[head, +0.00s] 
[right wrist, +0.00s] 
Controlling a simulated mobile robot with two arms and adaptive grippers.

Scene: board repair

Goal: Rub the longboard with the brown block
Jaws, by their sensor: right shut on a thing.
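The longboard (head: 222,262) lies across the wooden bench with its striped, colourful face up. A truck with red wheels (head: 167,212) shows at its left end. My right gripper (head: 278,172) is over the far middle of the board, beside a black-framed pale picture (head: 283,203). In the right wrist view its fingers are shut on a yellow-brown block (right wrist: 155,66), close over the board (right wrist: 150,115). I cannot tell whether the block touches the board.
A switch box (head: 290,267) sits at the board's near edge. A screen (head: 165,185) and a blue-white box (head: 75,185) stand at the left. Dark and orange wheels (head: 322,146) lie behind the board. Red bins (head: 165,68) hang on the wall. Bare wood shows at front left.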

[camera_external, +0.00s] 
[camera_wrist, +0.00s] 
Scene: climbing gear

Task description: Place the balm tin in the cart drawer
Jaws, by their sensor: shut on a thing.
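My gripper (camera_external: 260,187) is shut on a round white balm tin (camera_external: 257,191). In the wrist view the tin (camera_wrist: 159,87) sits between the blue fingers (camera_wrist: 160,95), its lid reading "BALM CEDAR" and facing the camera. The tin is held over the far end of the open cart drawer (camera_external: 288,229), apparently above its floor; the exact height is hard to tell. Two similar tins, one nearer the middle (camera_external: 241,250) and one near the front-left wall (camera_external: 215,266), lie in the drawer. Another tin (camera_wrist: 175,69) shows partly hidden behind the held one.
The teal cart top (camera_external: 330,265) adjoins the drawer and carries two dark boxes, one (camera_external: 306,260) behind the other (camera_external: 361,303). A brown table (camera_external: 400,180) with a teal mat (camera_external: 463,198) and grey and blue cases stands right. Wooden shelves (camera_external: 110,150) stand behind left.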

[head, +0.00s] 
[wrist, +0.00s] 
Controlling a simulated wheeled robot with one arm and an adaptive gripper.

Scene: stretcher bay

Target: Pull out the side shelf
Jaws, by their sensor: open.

WHAT YOU WILL DO ::
Every record above should be copied exactly.

SOLUTION FOR THIS EXERCISE ::
[head, +0.00s] 
[right wrist, +0.00s] 
Controlling a simulated mobile robot with two arms and adaptive grippers.

Scene: board repair

Goal: Rub the longboard with the brown block
Jaws, by their sensor: right shut on a thing.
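The longboard (head: 222,262) lies across the wooden bench with its striped, colourful face up. A truck with red wheels (head: 167,212) shows at its left end. My right gripper (head: 278,172) is over the far middle of the board, beside a black-framed pale picture (head: 283,203). In the right wrist view its fingers are shut on a yellow-brown block (right wrist: 155,66), close over the board (right wrist: 150,115). I cannot tell whether the block touches the board.
A switch box (head: 290,267) sits at the board's near edge. A screen (head: 165,185) and a blue-white box (head: 75,185) stand at the left. Dark and orange wheels (head: 322,146) lie behind the board. Red bins (head: 165,68) hang on the wall. Bare wood shows at front left.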

[camera_external, +0.00s] 
[camera_wrist, +0.00s] 
Scene: climbing gear

Task description: Place the balm tin in the cart drawer
Jaws, by their sensor: shut on a thing.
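My gripper (camera_external: 260,187) is shut on a round white balm tin (camera_external: 257,191). In the wrist view the tin (camera_wrist: 159,87) sits between the blue fingers (camera_wrist: 160,95), its lid reading "BALM CEDAR" and facing the camera. The tin is held over the far end of the open cart drawer (camera_external: 288,229), apparently above its floor; the exact height is hard to tell. Two similar tins, one nearer the middle (camera_external: 241,250) and one near the front-left wall (camera_external: 215,266), lie in the drawer. Another tin (camera_wrist: 175,69) shows partly hidden behind the held one.
The teal cart top (camera_external: 330,265) adjoins the drawer and carries two dark boxes, one (camera_external: 306,260) behind the other (camera_external: 361,303). A brown table (camera_external: 400,180) with a teal mat (camera_external: 463,198) and grey and blue cases stands right. Wooden shelves (camera_external: 110,150) stand behind left.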

[head, +0.00s] 
[wrist, +0.00s] 
Controlling a simulated wheeled robot with one arm and an adaptive gripper.

Scene: stretcher bay

Target: Pull out the side shelf
Jaws, by their sensor: open.

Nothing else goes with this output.